Donate Your Trash Here!

Seperti apa sih gambaran permasalahan sampah di Jakarta? Karena saya sudah cukup lama tidak berkunjung ke Jakarta, saya menggunakan cara googling menggunakan kata kunci “Sampah Jakarta 2013” untuk mengetahui gambaran permasalahan ini. Dan berikut adalah beberapa hasil pencarian saya melalui Google pada 28 Juni 2013:

Print Screen Hasil Pencarian Melalui Google
Kata Kunci: “Sampah Jakarta 2013”
Tanggal: 28 Juni 2013

Sumber: Artikel “Sampah Jakarta yang Tidak Pernah Habis”
Publikasi: DetikNews1
Sumber: Artikel “Jokowi Cek Gunung Sampah di Kali Bakti
Publikasi:Kompas.com2
Sumber: Artikel “Sampah di Jakarta Membuat Celaka Ibu Kota”
Publikasi: Surya Images3
Gambaran di atas cukup memperlihatkan parahnya permasalahan sampah di Jakarta. Dan tentu kita tidak perlu mempertanyakan kembali urgensi penyelesaian permasalahan “padang, bukit atau sungai sampah” di atas; siapa sih yang mau tinggal ditempat seperti itu? Karena selain menyebabkan berbagai penyakit seperti diare, infeksi saluran pernapasan atas, gatal-gatal dan leptospirosis4, sampah juga membawa dampak psikologis. Tinggal di lingkungan dengan pemandangan penuh sampah, dengan segala polusi yang ditimbulkannya; tentu menimbulkan ketegangan (stress)tersendiri bukan?
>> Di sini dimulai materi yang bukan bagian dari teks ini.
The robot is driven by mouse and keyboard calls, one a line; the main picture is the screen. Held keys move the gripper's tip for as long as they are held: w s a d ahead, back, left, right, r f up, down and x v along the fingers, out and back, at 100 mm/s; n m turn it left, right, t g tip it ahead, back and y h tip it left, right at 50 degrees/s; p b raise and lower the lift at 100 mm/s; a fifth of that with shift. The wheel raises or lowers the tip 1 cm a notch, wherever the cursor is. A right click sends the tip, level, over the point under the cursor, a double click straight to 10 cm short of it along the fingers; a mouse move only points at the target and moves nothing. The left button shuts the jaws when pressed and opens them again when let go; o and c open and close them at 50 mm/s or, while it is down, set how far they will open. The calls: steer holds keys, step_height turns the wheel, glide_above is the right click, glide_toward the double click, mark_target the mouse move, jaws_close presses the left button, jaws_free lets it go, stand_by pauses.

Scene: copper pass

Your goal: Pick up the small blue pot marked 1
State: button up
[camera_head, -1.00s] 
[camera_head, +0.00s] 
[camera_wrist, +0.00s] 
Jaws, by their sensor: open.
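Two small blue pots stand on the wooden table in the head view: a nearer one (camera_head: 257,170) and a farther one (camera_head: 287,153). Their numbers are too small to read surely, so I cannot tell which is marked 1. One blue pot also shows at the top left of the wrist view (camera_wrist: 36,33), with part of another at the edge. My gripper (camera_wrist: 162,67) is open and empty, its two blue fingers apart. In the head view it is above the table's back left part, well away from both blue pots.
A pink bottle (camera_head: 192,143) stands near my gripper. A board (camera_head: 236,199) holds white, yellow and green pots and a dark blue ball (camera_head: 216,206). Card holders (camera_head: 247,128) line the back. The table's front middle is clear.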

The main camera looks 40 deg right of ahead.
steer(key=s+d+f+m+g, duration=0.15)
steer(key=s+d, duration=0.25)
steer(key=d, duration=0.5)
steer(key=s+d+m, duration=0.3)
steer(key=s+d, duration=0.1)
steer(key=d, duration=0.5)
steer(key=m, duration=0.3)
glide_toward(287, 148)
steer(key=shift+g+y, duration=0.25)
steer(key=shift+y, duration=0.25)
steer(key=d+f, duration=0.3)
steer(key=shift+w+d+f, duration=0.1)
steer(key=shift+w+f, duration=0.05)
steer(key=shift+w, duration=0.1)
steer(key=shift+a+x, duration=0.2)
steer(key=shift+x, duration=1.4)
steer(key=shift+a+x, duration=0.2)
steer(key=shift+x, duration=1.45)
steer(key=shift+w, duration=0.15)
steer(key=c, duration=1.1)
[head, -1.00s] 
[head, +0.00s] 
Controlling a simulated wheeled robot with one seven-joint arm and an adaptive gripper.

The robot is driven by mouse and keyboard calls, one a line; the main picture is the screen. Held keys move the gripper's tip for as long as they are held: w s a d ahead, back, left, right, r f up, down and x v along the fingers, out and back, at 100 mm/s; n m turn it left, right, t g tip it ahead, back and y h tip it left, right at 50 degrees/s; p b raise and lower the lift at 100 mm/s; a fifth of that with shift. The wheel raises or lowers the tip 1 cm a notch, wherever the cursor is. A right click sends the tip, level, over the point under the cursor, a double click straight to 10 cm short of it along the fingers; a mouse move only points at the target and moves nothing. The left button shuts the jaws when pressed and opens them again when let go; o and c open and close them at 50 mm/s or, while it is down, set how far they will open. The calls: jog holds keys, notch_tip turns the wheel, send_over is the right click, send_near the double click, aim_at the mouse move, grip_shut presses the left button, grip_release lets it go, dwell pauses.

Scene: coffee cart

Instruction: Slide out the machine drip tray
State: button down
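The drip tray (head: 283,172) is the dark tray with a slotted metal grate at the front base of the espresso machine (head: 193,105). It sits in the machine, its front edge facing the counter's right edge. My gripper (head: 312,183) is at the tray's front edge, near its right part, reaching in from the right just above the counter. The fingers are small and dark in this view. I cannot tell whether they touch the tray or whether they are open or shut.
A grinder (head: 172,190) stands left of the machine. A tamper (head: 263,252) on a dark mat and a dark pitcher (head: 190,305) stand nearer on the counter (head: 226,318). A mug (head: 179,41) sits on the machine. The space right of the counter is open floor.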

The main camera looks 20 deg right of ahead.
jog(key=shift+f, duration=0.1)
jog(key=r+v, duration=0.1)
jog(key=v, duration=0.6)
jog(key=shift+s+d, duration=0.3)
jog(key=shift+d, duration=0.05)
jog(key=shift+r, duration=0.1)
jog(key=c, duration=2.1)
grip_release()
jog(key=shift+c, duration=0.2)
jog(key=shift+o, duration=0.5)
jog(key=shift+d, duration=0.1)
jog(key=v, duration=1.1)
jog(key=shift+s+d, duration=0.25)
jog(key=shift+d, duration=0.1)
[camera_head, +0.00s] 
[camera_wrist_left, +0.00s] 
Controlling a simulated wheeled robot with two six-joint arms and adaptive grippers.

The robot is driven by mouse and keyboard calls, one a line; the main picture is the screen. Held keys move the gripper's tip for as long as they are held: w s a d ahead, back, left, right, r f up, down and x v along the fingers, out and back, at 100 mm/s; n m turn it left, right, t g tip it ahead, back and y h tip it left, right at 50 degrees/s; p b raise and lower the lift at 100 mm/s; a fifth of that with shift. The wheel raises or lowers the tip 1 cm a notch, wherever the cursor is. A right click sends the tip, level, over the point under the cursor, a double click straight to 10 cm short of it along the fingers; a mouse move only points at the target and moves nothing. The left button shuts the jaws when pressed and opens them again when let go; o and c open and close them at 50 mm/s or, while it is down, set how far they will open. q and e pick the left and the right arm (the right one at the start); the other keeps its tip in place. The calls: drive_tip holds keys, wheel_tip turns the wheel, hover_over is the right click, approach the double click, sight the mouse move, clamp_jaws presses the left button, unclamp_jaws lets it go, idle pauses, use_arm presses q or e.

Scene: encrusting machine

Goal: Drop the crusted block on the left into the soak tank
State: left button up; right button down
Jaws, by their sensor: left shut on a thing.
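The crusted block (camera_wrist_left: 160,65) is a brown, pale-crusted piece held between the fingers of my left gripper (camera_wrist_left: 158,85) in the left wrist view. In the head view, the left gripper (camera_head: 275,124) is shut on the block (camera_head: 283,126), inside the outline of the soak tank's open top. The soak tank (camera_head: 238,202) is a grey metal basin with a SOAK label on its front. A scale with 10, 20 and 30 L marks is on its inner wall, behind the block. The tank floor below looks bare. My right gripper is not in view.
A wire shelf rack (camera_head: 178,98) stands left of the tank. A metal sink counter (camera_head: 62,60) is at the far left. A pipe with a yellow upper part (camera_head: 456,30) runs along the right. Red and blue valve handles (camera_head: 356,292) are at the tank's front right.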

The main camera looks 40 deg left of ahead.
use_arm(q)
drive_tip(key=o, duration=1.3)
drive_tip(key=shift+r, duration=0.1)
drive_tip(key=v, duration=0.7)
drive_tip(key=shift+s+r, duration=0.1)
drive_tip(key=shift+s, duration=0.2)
Bayangkan jika anak-anak harus tumbuh disana, maka akan timbul dampak jangka panjang mengingat masa kanak-kanak adalah masa pembentukan kepribadian seorang individu5. Bayangkan anak-anak ini tumbuh menjadi pribadi yang tidak peduli dengan lingkungan dan mengajarkan nilai-nilai serupa pada anak-anaknya, permasalahan sampah itu akansemakin berkembang luas. Bukan tidak mungkin sampai pada tingkatan ekstrim yang digambarkan dalam Film Wall-E6; dimana bumi tertutup dengan sampah dan manusia harus mengungsi ke luar angkasa.


“Membuang Sampah Pada Tempatnya”
Tindakan dasar yang harus kita lakukan
Untuk memerangi permasalahan sampah
Gambar diambil dari: ttp://www.teachforindonesia.org/


Perhatian Pemerintah mengenai permasalahan sampah tercermin dalam Undang-Undang No.18 tahun 2008 tentang Pengelolaan Sampah dan Peraturan Pemerintah No.81 tahun 2012, yang mengamanatkan perubahan paradigma pengelolaan sampah dari “Kumpul – Angkut – Buang” menjadi “Reduce, Reuse dan Recycle (3R)”9. Untuk mendukung program ini, pertama perlu dilakukan evaluasi terhadap konten dan pelaksanaan sarana-prasarana pengelolaan sampah yang ada saat ini; seperti Manajemen Sampah (Waste Management) yang digunakan serta kebijakan dan produk hukum sebagai sistem reward dan punishment bagi masyarakat seperti undang-undang, Peraturan Daerah (Perda) Pengelolaan Sampah8 dan penghargaan Piala Adipura10.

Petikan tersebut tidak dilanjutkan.